When you say to someone they must lose their life in order to save it, they look at you like you are crazy. And yes. I speak from personal experience.
We don't like to think about it. We don't want to accept it. But it is the absolute truth. We hang onto things and to people and to tasks and to titles and to God knows what else, just to feel secure. We do not want to lose anything, because so often, letting go, means loss of control. We desire to put it all in His hands, but we really don't, do we?
I have been walking through my yard a lot lately.
Being that this is our first year in our farm house, every new day, every changing season, is like a new birth. Christmas day. A total and complete gift that I can say, in all honesty, I never fail to remember this is all His grace, and thank you is glued to my lips. I do not deserve this home, this yard, this beauty. And not because it is a thing that I love, but rather, it is because Gods presence in this space has never been more clear to me. And the irony in the idea that each day here is a new birth, is that in just the same way, it is also a new death.
The trees here are slowly letting go.
Letting go of leaves of once green.
Letting go of leaves now orange and yellow-a vibrancy and color scheme that only God could paint.
They are giving up what they have held onto for so long, allowing them to drop to the ground, and taking on an entirely new appearance; branches bare, out in the open, completely exposed. You can see our house from the street now. There are no more bushes and ferns to hide it. It is amazing, really. The yard and the house have taken on an entirely new appearance! There has been obvious death, and evident change, and it is glorious. My husband has a date today without about 500,000 leaves, because it is important to clean up, and sweep up what is no more, and to embrace the reality that a death has occurred, and a new season is upon us. And while it is hard work and takes manual labor, there is such grace in all of it, isn't there? Ridding our yard of what clutters, to make room for new growth-it is a lesson not to be ignored.
My own life seems to echo this pattern. In ministry, in my family, in just my being, I am feeling the pain of needing to let go of my own ways, the pain of accepting the change God is asking of me, the pain of emptying my hands of what I so desperately believe I should be in control of, the pain of dying to myself. My heart, like the yard, feels cluttered. Things need to be cleared out, things need to die. And I am resisting the temptation to allow these small deaths to cause me sadness, or self pity. Because when I do that, my focus is on me, not Him, my desire is for me, not His Kingdom.
When I start to over think things, and when the work I do to serve my God turns into doubt and confusion, it is time I take a step back. This is such a dangerous spot to be in-feeling confused and doubtful- because I know that confusion and doubt to not come from God; they come from the devil. If I am to cheerfully go where ever I am called, what could there possibly be to doubt? If my eyes are focused on God alone, as my lips proclaim, than all that other stuff that clutters my heart wouldn't stand a chance, would it? When service to my King becomes about how it makes me feel, and not how am I bringing others closer to Him, there is a big problem.
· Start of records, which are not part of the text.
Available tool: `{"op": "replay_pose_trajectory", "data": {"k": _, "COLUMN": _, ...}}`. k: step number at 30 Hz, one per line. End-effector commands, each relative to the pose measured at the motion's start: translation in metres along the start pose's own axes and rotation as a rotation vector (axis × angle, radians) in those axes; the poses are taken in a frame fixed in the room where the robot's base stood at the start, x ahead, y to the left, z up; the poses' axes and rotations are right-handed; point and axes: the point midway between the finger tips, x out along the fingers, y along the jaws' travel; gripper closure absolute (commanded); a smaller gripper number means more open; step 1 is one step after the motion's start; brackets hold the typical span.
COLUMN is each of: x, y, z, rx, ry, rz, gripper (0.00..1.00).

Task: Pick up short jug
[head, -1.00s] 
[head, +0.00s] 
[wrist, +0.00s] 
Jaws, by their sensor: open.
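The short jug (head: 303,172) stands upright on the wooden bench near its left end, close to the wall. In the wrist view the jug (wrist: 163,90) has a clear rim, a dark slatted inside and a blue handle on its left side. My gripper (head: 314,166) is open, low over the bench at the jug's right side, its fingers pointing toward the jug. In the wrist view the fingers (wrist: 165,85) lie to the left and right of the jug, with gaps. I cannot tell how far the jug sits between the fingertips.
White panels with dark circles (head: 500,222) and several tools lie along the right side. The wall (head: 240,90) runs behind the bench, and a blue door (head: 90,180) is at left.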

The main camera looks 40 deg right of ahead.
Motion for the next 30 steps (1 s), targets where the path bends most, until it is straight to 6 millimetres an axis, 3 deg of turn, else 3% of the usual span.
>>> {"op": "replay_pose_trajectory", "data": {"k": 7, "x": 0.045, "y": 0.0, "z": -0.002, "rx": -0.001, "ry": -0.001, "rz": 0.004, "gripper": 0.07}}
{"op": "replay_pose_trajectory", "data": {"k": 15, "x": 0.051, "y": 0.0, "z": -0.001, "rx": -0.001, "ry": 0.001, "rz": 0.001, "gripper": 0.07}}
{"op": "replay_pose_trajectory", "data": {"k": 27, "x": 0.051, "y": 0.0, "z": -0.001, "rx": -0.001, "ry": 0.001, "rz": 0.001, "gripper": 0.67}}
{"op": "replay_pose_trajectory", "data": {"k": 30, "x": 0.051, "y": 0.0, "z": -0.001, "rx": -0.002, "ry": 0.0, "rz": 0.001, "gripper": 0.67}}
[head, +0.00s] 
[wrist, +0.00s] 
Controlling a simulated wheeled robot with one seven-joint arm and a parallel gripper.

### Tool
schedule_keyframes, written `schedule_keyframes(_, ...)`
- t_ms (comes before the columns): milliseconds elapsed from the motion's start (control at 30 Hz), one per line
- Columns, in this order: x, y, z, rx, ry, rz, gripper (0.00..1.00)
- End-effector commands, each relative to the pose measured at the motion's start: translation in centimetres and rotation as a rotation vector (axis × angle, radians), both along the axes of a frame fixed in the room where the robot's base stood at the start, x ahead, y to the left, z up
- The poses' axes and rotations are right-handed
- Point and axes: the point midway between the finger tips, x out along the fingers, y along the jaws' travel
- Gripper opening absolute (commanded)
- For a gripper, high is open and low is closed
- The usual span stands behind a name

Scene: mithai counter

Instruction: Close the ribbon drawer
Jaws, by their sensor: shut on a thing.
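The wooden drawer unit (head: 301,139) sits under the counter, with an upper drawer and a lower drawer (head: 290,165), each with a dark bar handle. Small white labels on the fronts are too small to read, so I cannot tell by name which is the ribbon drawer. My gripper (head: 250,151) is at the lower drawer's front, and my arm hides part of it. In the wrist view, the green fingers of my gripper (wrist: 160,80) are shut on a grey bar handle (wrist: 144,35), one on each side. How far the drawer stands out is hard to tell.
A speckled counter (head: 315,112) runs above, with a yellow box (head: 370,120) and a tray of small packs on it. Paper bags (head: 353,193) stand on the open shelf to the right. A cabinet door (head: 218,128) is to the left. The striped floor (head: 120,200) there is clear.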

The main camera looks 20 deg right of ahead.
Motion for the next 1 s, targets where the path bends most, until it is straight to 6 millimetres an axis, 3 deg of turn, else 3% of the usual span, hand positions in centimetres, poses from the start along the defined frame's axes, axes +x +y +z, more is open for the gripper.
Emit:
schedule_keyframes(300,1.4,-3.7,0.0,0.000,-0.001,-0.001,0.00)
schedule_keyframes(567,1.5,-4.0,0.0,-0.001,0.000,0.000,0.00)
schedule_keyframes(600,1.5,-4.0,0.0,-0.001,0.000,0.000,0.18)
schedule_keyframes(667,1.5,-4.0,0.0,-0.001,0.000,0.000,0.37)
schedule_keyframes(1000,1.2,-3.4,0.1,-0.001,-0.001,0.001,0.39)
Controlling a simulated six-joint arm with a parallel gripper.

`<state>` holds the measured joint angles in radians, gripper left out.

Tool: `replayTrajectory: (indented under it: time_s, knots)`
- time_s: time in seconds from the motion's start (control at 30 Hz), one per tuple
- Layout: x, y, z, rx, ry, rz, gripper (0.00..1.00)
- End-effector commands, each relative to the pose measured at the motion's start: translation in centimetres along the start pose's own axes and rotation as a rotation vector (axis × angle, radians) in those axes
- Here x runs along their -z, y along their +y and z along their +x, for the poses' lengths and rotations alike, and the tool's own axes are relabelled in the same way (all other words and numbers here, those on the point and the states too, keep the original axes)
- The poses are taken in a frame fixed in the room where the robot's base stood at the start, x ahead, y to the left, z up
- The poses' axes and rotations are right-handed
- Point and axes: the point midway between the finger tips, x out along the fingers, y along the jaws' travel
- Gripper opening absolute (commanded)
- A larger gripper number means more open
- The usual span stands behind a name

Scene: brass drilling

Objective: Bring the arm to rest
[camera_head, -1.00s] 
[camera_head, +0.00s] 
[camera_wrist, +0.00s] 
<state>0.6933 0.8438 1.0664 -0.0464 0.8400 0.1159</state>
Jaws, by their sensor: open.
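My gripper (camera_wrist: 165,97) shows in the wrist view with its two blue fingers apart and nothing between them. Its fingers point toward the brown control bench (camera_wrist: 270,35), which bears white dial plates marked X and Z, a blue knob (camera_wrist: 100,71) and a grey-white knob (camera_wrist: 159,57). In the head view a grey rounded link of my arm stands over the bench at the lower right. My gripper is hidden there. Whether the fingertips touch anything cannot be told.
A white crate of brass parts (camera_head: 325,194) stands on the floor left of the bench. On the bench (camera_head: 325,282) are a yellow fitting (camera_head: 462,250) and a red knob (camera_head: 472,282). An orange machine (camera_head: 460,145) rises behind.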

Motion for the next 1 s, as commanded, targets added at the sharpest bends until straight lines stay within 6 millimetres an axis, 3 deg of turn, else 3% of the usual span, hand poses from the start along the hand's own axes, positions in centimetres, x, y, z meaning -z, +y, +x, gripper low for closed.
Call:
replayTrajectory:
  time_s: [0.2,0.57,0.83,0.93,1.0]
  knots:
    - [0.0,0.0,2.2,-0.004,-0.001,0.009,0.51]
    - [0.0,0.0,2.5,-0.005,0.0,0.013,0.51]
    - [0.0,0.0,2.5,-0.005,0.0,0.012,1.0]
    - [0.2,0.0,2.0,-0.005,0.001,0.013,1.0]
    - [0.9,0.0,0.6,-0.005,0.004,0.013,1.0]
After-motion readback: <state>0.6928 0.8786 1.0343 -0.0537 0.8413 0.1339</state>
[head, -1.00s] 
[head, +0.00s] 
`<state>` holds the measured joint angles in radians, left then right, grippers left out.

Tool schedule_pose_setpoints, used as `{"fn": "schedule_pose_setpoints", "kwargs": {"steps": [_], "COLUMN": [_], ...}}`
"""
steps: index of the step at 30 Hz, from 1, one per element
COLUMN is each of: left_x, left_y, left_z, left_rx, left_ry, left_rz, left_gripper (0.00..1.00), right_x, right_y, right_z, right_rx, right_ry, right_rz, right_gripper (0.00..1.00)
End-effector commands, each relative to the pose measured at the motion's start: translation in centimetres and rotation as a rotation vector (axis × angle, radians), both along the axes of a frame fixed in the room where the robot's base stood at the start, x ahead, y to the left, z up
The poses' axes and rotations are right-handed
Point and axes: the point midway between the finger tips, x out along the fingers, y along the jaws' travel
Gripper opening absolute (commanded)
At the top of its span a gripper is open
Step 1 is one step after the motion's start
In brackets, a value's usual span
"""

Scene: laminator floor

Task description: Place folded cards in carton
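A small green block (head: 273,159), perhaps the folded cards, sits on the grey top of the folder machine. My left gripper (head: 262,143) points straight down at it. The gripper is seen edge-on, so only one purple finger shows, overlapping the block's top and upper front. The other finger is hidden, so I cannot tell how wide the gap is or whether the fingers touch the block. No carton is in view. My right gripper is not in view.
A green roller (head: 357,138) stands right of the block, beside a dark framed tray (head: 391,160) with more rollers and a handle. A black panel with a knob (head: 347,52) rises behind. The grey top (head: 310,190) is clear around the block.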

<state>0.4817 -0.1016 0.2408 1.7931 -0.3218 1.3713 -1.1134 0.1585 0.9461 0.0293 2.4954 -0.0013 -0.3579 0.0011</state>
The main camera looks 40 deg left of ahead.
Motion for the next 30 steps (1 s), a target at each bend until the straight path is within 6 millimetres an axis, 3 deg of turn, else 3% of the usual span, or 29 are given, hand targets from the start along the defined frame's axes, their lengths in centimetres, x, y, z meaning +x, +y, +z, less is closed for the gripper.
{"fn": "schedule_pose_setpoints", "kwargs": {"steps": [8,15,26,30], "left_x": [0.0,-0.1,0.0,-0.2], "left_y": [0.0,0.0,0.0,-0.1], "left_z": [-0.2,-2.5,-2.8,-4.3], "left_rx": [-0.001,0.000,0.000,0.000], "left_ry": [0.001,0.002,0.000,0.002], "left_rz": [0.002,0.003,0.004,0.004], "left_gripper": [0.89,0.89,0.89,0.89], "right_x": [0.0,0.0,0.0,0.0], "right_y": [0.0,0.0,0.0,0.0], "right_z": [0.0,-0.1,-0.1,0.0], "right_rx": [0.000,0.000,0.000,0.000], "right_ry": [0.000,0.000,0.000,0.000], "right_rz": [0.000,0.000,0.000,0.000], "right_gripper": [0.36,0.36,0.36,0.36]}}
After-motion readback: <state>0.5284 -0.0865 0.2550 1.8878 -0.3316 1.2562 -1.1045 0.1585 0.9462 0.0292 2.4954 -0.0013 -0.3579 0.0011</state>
Father Tadeusz, a polish priest and professor of theology in Warsaw, wrote about how we can not serve God and mammon. Because truly, that is what happens when we refuse to let go and allow God to take the wheel; we serve two masters, divide our hearts. This is what he beautifully wrote, and what God needed me to hear this morning:
"An obvious sign of attachments is also your sadness in situations when God takes something away from you. He will, therefore, take that by which you are enslaved-hence everything that is your greatest enemy, that which causes your heart not to be free for him. It is when you start to accept this and do it cheerfully that you will become more and more free."
What beautiful truth. What a beautiful, yet painful reality. Whatever it is I hold onto-things, people, emotions, are they freeing my heart, or just feeding my pride? Do they fall out of my hands, allowing me to be bare and vulnerable, open to His love, or am I tight fisted, and stubborn, only willing to serve Him in those ways that allow me to still feel in control?
The trees have the right idea.
Bloom where planted, let go when asked, die to self, accept the seasons, and continue to grow.
And do it cheerfully.
Because a cheerful heart is what fills us up, over flows, and spills out to those around us.
This is how we are to serve.
This is the beauty that is born out of each small death.